** Exercise **
Begin with the line that contains "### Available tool" and end with the line that contains "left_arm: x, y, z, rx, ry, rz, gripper", transcribing exactly each line in that stretch and no other.

Data provided start

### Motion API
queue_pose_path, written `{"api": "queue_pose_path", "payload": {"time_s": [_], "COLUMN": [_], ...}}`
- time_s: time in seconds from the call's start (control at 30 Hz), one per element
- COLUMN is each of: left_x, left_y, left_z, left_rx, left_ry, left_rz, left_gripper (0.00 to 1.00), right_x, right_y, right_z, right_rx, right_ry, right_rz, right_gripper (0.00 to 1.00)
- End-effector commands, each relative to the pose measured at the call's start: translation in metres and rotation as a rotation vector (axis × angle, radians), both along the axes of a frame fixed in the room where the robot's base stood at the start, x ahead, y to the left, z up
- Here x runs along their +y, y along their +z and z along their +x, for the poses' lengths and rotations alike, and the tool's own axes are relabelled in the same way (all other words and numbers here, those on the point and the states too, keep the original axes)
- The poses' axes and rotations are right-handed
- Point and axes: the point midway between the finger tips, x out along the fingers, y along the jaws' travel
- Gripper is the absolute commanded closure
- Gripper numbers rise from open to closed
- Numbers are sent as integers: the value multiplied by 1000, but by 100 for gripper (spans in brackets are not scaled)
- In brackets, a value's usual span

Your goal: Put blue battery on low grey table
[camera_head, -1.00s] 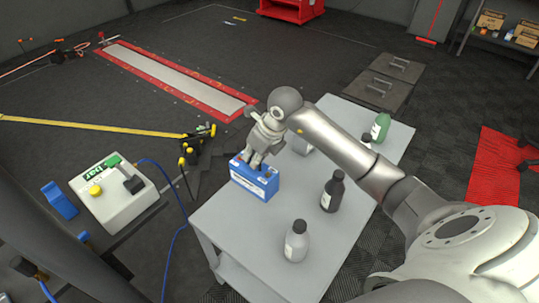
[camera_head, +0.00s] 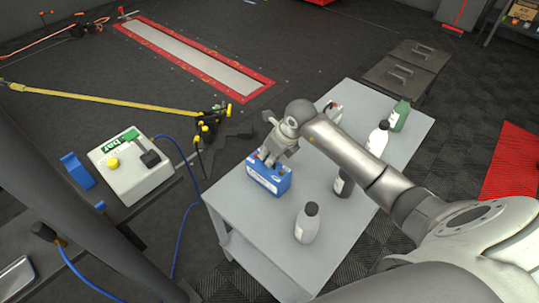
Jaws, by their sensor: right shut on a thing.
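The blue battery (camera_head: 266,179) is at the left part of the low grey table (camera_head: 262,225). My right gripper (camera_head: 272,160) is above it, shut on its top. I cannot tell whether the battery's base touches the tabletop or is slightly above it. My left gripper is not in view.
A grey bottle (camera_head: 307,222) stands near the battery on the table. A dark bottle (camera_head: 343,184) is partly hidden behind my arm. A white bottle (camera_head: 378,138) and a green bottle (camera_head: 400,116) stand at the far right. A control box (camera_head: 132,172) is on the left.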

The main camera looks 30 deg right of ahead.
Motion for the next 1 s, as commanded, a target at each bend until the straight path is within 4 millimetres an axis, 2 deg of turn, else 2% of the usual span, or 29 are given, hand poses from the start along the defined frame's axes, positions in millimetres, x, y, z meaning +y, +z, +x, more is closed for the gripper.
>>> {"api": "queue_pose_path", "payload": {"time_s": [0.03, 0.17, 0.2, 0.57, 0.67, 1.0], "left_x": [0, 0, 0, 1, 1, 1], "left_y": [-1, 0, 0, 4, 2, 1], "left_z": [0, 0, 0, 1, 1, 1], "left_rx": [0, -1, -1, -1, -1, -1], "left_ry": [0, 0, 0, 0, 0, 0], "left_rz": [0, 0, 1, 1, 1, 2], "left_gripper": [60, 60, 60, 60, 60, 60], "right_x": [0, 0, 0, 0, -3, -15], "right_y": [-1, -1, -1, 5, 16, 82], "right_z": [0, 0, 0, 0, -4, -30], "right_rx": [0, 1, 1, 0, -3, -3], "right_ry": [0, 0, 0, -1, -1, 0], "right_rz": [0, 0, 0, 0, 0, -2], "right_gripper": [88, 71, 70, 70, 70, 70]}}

Data provided end
Data provided start

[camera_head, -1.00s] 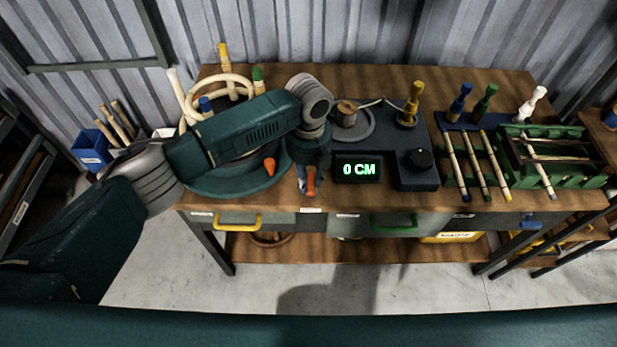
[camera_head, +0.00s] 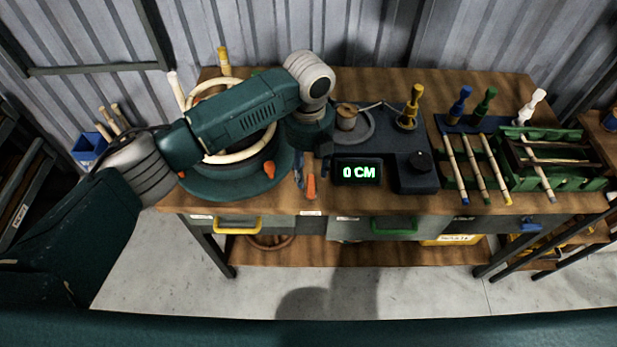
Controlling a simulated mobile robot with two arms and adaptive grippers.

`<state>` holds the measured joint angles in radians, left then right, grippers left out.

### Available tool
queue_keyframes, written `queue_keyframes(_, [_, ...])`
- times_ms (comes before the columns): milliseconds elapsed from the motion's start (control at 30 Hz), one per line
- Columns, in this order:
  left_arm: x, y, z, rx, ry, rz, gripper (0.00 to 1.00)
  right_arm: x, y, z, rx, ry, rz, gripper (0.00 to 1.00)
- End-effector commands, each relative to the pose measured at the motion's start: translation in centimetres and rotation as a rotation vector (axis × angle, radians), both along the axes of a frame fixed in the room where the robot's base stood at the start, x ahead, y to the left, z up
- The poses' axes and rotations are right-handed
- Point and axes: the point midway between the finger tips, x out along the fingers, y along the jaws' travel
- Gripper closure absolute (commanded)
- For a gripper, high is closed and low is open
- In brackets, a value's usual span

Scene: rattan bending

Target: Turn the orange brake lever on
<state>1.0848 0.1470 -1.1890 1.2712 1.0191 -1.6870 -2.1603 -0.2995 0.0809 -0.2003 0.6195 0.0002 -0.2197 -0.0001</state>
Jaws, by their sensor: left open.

Data provided end

** The result **
### Available tool
queue_keyframes, written `queue_keyframes(_, [_, ...])`
- times_ms (comes before the columns): milliseconds elapsed from the motion's start (control at 30 Hz), one per line
- Columns, in this order:
  left_arm: x, y, z, rx, ry, rz, gripper (0.00 to 1.00)

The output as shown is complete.